President Trump’s third chief of staff seemed destined for the door until impeachment came along.
Mick Mulvaney’s job was in danger even before his disastrous press conference yesterday, and his equally disastrous attempt to walk that performance back. The fumble could not have been more poorly timed: According to multiple current and former White House officials, many of whom spoke on the condition of anonymity to relay private conversations, Trump has been steadily souring on Mulvaney for weeks.
In his maiden briefing-room appearance yesterday, the acting White House chief of staff acknowledged that the Trump administration had held up military aid to Ukraine in exchange for a politically motivated investigation—a quid pro quo that Trump has repeatedly insisted never took place, and is the subject of the House Democrats’ impeachment inquiry.
The president has polled confidants about whether Mulvaney is up to the job, blaming him for leaks and negative news coverage, and considering whether he should find someone else to run the West Wing. It might stand to reason, then, that with Trump’s growing frustrations with Mulvaney—coupled with a performance yesterday that could put Trump in greater legal jeopardy than ever before—Mulvaney’s days as acting chief of staff are numbered.
Yesterday’s press conference was significant not just for Mulvaney’s revelations about Trump’s dealings with Ukraine. It also laid bare just how key a role Mulvaney has played in those dealings. Mulvaney admitted, for example, that Trump had spoken to him directly about an issue at the heart of Congress’s impeachment inquiry: withholding aid to Ukraine partly because Trump wanted an investigation into a conspiracy theory involving a Democratic National Committee server.
Trump was not happy—and neither were his most prominent allies. The shock of Mulvaney’s admission was only compounded by the flippancy with which he delivered it: For those troubled by it, he told reporters, “get over it.” Mulvaney later walked the claim back, but even in the eyes of the president’s closest confidants, the damage was done. For a White House staffer, there is perhaps no worse place to be than in Sean Hannity’s crosshairs, and that’s where Mulvaney found himself yesterday, after undercutting the administration’s talking points on impeachment in a way that not even a Trump-loving Fox News host could spin. Shortly after the press conference, Hannity excoriated the acting chief on his radio show: “What is Mulvaney even talking about?” Hannity scoffed. “I just think he’s dumb, I really do. I don’t even think he knows what he’s talking about. That’s my take on it.”
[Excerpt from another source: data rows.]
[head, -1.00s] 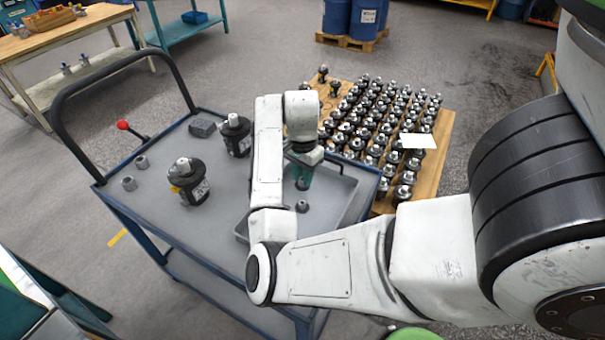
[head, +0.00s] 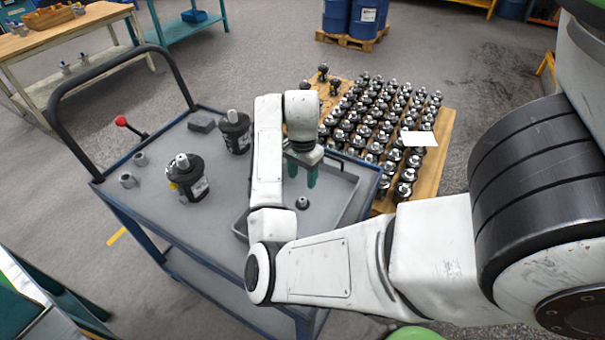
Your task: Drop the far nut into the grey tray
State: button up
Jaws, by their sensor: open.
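Two small grey nuts stand on the left part of the cart top: the far nut (head: 141,159) and, a little nearer, another nut (head: 128,181). The grey tray (head: 344,204) sits at the right end of the cart, partly hidden by my arm. A small dark nut-like piece (head: 302,204) with a lighter top lies in the tray. My gripper (head: 302,178) has teal fingers spread apart with nothing between them. It is over the tray, apart from that piece and well to the right of both nuts.
Two black motors (head: 188,183) (head: 236,136) stand upright on the cart (head: 235,190), between the nuts and my arm. A pallet of many motors (head: 437,160) stands behind the tray.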

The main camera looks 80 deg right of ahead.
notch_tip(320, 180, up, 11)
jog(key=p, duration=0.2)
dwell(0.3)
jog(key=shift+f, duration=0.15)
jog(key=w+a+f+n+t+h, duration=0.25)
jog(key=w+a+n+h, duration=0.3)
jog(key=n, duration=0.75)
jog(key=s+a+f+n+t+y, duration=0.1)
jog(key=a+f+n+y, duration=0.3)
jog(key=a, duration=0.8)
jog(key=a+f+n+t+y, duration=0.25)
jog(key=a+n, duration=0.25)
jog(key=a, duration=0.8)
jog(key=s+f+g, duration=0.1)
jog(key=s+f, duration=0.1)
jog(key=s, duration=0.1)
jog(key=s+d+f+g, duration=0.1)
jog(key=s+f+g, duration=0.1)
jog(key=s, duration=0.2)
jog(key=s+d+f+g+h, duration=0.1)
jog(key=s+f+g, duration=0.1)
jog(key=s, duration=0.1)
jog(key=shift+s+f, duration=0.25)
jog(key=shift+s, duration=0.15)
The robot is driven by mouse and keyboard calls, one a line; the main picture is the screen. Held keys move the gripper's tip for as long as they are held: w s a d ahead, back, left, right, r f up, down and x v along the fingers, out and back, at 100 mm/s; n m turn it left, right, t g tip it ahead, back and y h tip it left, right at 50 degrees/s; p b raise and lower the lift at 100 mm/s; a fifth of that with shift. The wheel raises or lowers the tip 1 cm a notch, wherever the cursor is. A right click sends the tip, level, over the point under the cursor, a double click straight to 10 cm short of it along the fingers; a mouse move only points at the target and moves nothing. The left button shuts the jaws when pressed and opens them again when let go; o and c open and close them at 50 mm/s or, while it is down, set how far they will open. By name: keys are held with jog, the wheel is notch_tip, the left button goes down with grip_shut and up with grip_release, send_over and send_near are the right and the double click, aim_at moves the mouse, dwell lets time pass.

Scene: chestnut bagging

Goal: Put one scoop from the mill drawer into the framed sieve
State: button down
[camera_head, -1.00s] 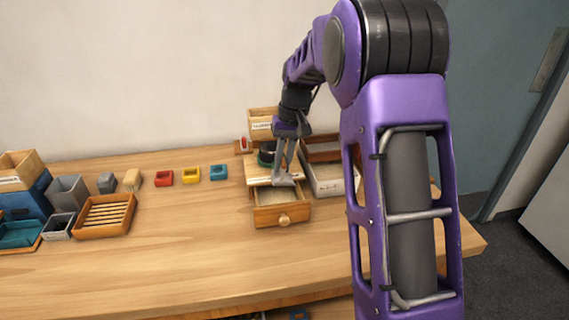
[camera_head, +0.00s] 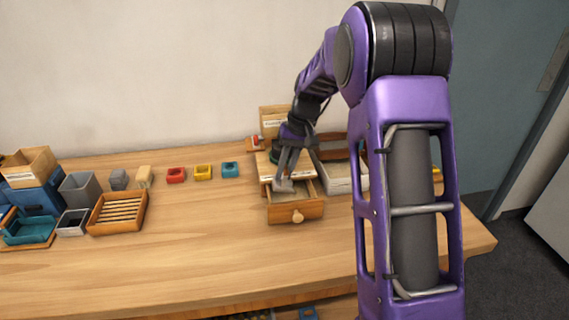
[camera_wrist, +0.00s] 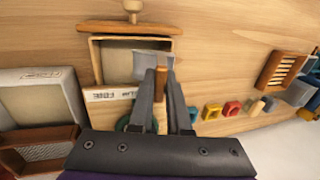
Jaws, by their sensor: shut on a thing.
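The mill's wooden drawer (camera_head: 311,212) stands pulled out, with its round knob at the front; its inside looks pale. My gripper (camera_head: 286,168) is over the left part of the drawer. It is shut on the wooden handle of a grey scoop (camera_head: 283,187). In the wrist view, my gripper (camera_wrist: 161,76) points at the drawer (camera_wrist: 112,29), and the scoop (camera_wrist: 152,63) is at the drawer's right side. I cannot tell whether the scoop holds anything. A reddish-brown framed tray with a mesh-like inside (camera_wrist: 74,131), probably the framed sieve, is beside the mill, behind a pale tray.
The pale tray (camera_head: 344,189) stands close to the drawer's right. Red (camera_head: 176,175), yellow (camera_head: 203,172) and blue (camera_head: 230,169) blocks stand to the left. A slatted wooden tray (camera_head: 92,230) and bins are farther left. The table front is clear.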

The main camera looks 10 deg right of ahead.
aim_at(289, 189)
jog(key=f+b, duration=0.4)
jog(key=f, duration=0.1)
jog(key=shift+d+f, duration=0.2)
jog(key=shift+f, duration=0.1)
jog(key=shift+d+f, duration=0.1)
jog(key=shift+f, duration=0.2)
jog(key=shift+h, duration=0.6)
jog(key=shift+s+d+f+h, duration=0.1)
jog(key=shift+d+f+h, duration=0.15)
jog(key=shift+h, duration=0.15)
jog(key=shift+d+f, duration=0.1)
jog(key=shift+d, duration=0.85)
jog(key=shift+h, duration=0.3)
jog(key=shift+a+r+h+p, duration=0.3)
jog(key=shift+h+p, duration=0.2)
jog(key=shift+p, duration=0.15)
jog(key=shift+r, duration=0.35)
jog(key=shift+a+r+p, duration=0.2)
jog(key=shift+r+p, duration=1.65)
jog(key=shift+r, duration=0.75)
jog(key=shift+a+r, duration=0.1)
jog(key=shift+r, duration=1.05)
Nevertheless, in the course of combusting the White House’s narrative on impeachment, Mulvaney unwittingly demonstrated why, at this fraught moment in Trump’s presidency, he may be untouchable: Should Trump fire him and leave him aggrieved, Mulvaney could prove a damaging witness in Congress’s impeachment investigation.
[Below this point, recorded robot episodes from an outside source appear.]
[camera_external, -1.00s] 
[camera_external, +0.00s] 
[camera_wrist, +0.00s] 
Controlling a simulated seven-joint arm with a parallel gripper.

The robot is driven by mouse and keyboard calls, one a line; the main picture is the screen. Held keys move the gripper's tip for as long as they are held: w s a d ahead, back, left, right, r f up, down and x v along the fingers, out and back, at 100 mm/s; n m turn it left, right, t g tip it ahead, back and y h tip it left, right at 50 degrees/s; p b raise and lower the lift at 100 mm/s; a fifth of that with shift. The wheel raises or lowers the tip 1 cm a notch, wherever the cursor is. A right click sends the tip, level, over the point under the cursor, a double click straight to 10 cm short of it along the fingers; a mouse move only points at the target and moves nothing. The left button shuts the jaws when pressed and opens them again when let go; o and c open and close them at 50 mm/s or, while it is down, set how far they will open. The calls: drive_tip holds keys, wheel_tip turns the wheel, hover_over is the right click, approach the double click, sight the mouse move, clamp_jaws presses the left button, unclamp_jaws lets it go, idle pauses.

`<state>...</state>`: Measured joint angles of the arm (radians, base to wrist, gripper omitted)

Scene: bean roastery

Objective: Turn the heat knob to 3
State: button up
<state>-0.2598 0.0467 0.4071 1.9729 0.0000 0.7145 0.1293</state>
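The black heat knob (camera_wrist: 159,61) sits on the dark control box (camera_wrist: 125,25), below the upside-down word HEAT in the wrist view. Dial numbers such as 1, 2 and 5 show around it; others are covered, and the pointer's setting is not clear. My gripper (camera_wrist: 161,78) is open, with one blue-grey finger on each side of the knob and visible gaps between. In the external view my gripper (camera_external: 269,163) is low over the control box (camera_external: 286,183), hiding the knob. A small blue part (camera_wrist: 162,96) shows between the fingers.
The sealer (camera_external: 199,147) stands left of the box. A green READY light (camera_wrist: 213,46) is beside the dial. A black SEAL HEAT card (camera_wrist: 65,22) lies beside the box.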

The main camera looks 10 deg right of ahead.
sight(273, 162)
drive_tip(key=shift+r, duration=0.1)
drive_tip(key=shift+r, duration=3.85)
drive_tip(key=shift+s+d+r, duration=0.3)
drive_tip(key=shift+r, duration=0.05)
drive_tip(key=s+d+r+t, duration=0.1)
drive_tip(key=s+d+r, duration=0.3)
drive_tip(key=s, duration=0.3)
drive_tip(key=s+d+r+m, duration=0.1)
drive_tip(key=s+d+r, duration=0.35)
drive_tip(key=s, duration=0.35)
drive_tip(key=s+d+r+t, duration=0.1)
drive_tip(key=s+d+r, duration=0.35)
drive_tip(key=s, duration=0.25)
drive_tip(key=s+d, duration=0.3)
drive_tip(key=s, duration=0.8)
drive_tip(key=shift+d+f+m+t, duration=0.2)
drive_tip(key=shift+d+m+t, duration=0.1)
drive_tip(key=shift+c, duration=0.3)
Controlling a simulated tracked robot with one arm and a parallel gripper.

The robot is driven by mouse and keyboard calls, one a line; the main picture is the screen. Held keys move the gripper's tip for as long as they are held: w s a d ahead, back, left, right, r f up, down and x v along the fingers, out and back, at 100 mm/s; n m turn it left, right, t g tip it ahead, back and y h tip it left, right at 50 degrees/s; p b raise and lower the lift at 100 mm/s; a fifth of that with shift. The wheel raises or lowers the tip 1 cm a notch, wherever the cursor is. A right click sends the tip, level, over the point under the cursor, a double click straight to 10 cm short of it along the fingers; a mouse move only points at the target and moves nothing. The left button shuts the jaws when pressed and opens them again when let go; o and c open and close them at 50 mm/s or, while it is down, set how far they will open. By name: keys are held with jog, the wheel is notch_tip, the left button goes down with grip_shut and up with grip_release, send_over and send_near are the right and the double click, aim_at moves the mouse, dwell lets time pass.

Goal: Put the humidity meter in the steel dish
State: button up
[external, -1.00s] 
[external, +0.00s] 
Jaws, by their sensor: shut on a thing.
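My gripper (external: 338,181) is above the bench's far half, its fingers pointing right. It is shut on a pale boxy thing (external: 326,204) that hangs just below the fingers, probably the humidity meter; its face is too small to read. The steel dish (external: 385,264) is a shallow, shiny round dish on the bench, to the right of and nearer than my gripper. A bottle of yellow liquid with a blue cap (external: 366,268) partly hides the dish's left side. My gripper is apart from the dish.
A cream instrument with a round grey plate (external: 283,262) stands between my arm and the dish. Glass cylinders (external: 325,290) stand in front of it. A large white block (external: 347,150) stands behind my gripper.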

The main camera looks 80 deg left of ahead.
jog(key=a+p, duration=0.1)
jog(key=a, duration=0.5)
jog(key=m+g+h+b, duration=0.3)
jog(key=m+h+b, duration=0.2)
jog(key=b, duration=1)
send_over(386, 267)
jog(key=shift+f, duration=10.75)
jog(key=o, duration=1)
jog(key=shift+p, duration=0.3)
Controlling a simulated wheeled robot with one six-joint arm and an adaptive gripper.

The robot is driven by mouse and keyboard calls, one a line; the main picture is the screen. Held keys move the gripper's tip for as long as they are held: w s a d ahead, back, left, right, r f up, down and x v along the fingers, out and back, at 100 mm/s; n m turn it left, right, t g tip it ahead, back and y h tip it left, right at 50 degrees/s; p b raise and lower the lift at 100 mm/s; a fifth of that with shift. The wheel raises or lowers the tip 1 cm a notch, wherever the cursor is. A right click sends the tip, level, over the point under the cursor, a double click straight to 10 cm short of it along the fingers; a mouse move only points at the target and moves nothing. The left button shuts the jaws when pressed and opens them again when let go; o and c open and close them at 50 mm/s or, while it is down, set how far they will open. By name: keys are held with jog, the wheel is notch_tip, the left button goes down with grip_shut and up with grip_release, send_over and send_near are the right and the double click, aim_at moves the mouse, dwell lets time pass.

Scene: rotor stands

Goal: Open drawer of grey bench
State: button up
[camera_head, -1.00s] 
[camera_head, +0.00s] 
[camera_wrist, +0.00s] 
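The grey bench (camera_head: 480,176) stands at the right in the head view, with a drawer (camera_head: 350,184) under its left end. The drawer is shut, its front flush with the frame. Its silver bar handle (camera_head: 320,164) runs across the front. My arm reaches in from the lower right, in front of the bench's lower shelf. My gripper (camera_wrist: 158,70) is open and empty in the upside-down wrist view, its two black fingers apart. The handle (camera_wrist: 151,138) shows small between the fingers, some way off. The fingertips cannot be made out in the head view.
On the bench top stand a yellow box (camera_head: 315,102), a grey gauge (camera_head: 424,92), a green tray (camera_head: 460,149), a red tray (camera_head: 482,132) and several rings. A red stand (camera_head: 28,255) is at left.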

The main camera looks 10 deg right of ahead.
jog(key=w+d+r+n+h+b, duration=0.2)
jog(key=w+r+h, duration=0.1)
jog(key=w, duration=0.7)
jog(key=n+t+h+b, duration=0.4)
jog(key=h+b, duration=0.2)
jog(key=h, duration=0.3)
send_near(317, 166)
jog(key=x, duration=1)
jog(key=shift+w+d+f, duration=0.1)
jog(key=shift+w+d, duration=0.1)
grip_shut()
A former White House official said Trump “will be feeling the pain of having pushed out [former National Security Adviser John] Bolton at a very inopportune time. He won’t make the same mistake with Mulvaney, however frustrated he may be with him. Now, their interests are aligned. They sink or swim together.”
It’s a line of thinking that has come to permeate the West Wing, and it marks a significant shift in how Trump is beginning to view his relationship with his staffers. For the past two and a half years, the White House has operated like a radio perpetually set on scan, with Trump sampling staffer after staffer in search of those whose rhythms match his own. Indeed, as Mulvaney told us earlier this year, it’s made for a West Wing whose atmosphere is dictated by one particular maxim: “He could fire any of us tomorrow.”
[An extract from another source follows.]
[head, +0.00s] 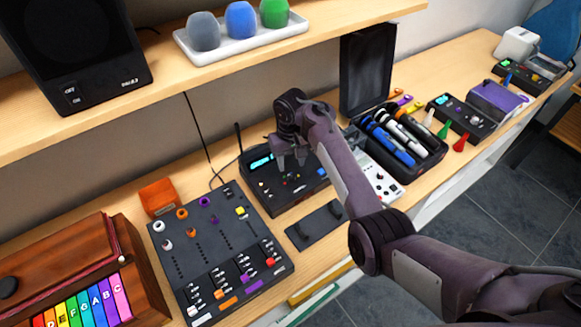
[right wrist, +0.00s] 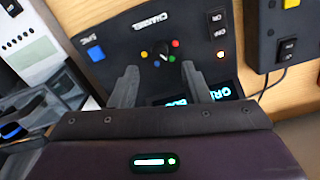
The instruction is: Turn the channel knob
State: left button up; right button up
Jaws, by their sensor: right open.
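The channel knob (right wrist: 162,53) sits on the face of a black receiver box (head: 290,200), under the word CHANNEL and ringed by coloured dots. In the right wrist view it appears just beyond and between my fingertips. My right gripper (head: 291,163) is open over the box, and its two spread fingers also show in the right wrist view (right wrist: 160,70). I see no contact with the knob; the height gap is hard to tell. In the head view the gripper hides part of the box. A lit display (head: 262,162) is on the box. My left gripper is not in view.
A blue SYNC button (right wrist: 96,52) and an ON/OFF switch (right wrist: 217,24) flank the knob. A dark mixer (head: 200,262) stands left of the box, a microphone case (head: 425,160) right. A shelf (head: 160,98) overhangs behind.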

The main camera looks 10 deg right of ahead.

With the backdrop of impeachment, however, some White House staffers could feel more secure in their jobs than even their boss—and that’s perhaps especially true of Mulvaney. As Democrats move forward in their investigation, they’re looking for star witnesses, those officials in Trump’s inner circle who could speak authoritatively as to whether Trump pressured a foreign power to open investigations into both the 2016 election and former Vice President Joe Biden. And should Trump discard an adviser in his preferred manner—hastily announce the news on Twitter, then trash the person’s reputation—he or she may decide to become said star witness.
When Trump fired Bolton last month, he sent out a frosty tweet saying Bolton’s “services are no longer needed” and later mocked him for supporting the Iraq War. Since then, Bolton has made clear he has no desire to stay quiet, suggesting in a recent speech at a think tank in Washington, D.C., that Trump’s effort to roll back North Korea’s nuclear program is failing. Now Bolton is even better positioned to retaliate, and House Democrats may subpoena him to testify as part of their impeachment probe.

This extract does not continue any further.